Battery Life

Sub $500 Windows laptops have notoriously had poor battery life, despite their massive size. HP claims over eight hours of battery life for the HP Stream 11. It is helped out by a low power CPU in the Celeron N2840, which has a maximum TDP of only 7.5 watts, and a SDP of 4.5 watts. The display is also fairly easy to drive, with a low resolution and a low pixel density.

In order to keep our results consistent, the display is normally set to 200 nits. The HP Stream is an exception to the rule though because the dimming circuitry is clearly as low cost as the rest of the device. Normally, a Windows laptop can have the brightness adjusted from 1 to 100% in 1% increments in the advanced power settings. The HP Stream 11 though only goes up or down by 10% at a time. It can be set for 91%, but the display output is exactly the same as 100%. At 100%, the display was 220 nits, and at 90% it was 185 nits, so for the battery tests I used the latter number since it was closer to 200. Just to ensure it was not unfair to run slightly dimmer than normal, the tests were repeated at 100% brightness and the results were within a few minutes of each other.

In addition, most Windows devices have an automatic setting to hibernate at 5% battery power, in order to avoid damaging the lithium-ion battery. Li-Ion batteries will stop functioning altogether if the voltage drops too low across the cell, which can cause internal damage to occur to the battery rendering it useless. Normally then, our battery tests are testing the 0-100% useful span of the battery, which is generally 5-100%. In the case of the HP Stream 11, the lowest possible setting before it hibernates is 9%, meaning almost 10% of the battery capacity is not available to the end user.

Battery Life 2013 - Light

In our light browsing test, the HP Stream 11 managed almost seven hours of runtime, which is a decent result. With just a 37 Wh battery (of which we only get 91% of it) it actually has a smaller battery than a tablet like the Surface Pro 2.

Battery Life 2013 - Heavy

For our heavy test, we ramp up the web browsing, download a file at 1 Mbps, and watch a video. This shifts more of the power usage to the CPU and other components from the display, which can be the main draw in the web test.
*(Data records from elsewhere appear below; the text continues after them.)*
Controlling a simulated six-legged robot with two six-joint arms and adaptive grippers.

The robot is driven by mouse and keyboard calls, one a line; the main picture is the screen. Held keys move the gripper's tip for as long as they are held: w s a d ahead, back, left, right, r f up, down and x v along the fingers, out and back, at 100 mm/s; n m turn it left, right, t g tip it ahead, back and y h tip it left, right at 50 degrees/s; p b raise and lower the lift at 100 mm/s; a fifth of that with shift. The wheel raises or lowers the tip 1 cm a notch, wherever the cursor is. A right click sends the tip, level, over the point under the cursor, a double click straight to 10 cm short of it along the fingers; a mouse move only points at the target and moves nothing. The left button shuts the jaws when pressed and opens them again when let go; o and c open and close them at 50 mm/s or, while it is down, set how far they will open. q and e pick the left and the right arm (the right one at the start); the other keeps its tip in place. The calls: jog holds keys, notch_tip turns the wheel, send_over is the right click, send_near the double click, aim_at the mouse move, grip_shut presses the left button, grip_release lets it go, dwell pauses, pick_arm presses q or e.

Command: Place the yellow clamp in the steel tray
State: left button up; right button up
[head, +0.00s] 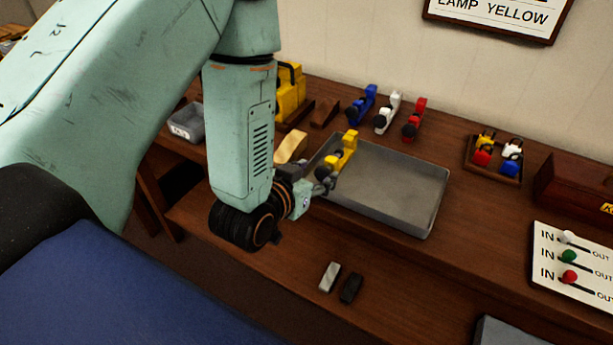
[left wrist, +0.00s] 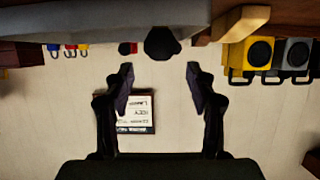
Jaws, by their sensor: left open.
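The yellow clamp (head: 344,153), with a dark knob, is at the left end of the grey steel tray (head: 400,190) in the head view. It looks to be inside the tray's left edge; its underside is partly hidden. My left gripper (head: 325,180) is just beside the clamp, at its near side. In the left wrist view the left gripper (left wrist: 159,82) has its two fingers spread with nothing between them. A dark round knob (left wrist: 162,43), probably the clamp's, shows beyond the fingertips. My right gripper is not in view.
Blue (head: 361,105), white (head: 388,112) and red (head: 414,119) clamps stand behind the tray. A small wooden tray (head: 492,172) of coloured padlock-like pieces is right. A lever panel (head: 575,262) is far right. Two small blocks (head: 340,283) lie in front.

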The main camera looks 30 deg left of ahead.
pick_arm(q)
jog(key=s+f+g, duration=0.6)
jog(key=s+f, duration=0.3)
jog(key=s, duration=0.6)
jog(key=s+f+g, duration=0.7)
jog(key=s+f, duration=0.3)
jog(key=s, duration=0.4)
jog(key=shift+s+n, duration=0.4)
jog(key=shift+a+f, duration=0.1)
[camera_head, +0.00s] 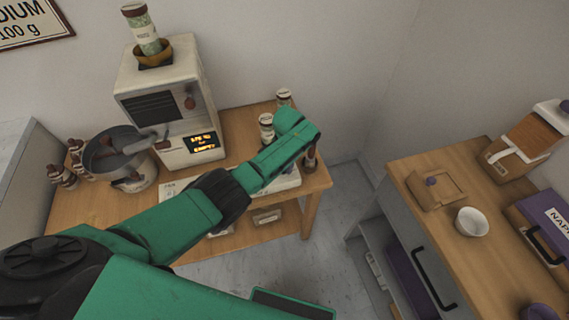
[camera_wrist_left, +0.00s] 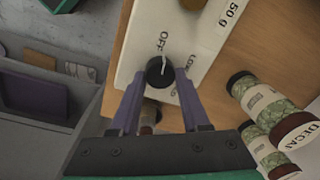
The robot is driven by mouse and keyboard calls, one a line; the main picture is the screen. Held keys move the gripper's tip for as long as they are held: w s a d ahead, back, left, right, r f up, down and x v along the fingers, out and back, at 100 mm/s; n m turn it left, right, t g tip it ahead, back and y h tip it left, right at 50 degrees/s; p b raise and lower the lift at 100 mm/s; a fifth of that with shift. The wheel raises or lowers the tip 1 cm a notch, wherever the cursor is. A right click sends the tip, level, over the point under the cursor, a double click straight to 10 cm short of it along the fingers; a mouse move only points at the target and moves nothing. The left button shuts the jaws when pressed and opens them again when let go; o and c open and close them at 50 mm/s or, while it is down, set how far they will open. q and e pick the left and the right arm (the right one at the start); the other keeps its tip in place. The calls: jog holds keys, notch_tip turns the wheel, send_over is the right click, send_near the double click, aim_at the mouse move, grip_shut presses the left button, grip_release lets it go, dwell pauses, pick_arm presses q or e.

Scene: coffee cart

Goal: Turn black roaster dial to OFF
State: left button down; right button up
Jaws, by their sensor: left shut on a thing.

Here the Bay Trail CPU does very well, outperforming devices with much larger batteries, and setting the best battery life time we have seen yet from this test. Our online comparison tool, Bench, does not contain any other laptops with Bay Trail though, so it is competing against much higher TDP parts. Still, with a heavy workload, the device lasted just under an hour less than the light workload test, which shows the efficiency of the processor.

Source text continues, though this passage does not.